## EXERCISE TASK
Within the material below, transcribe exactly the lines from the one holding "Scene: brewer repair" through the one holding "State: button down", keeping both ends and skipping the rest.

## INFORMATION GIVEN
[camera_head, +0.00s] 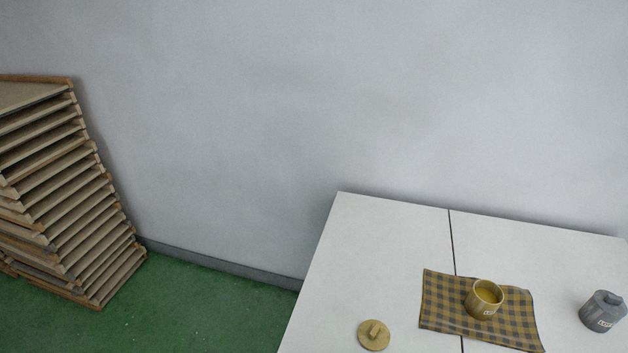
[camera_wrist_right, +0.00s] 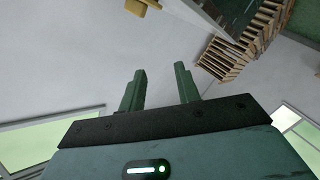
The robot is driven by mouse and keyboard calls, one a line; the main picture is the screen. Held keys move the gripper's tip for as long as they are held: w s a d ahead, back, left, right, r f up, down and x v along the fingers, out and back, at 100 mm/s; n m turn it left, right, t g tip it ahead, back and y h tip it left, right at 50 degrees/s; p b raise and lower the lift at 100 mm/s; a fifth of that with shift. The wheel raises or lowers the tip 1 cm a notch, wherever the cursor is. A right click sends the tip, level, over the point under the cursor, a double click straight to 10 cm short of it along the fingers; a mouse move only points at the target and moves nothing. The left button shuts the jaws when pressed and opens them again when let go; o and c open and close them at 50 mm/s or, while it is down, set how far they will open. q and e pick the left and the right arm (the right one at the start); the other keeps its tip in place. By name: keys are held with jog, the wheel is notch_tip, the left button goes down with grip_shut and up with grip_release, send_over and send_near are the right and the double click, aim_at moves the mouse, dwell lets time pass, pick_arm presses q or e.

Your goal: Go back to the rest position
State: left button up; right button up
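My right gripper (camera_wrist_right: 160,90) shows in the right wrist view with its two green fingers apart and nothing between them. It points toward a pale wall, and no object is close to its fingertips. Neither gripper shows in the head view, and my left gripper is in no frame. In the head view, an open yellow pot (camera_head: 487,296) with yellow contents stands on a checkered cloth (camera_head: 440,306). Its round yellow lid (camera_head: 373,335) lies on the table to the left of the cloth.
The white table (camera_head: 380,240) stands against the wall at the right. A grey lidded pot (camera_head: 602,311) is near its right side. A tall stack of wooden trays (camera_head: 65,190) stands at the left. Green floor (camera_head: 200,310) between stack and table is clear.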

==

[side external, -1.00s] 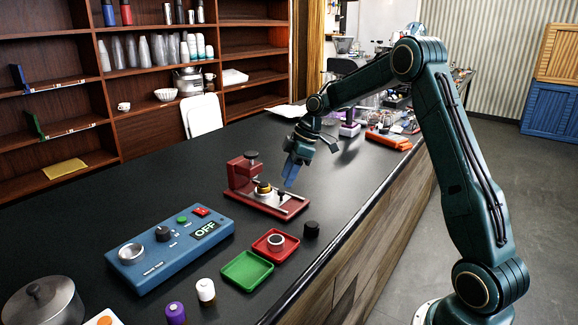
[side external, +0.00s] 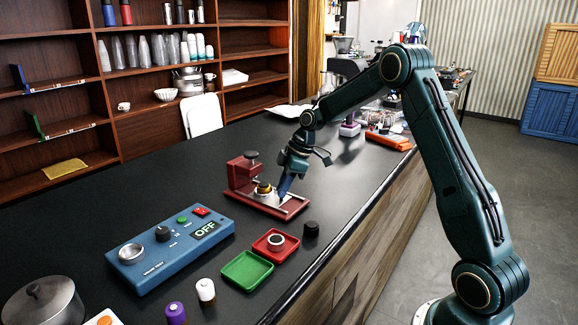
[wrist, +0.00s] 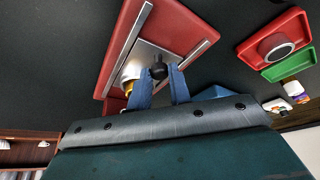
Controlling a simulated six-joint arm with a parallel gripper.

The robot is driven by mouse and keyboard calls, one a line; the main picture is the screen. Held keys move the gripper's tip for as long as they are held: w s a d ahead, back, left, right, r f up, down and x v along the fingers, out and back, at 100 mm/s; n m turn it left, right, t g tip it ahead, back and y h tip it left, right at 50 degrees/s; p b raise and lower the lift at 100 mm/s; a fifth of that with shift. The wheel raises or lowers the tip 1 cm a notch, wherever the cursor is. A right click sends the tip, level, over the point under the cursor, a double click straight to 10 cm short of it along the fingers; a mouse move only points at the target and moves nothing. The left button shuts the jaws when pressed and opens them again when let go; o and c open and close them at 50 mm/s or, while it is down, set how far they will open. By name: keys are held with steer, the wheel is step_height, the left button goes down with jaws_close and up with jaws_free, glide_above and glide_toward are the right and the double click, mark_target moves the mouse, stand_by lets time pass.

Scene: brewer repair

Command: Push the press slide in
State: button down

## TASK RESPONSE
Scene: brewer repair

Command: Push the press slide in
State: button down

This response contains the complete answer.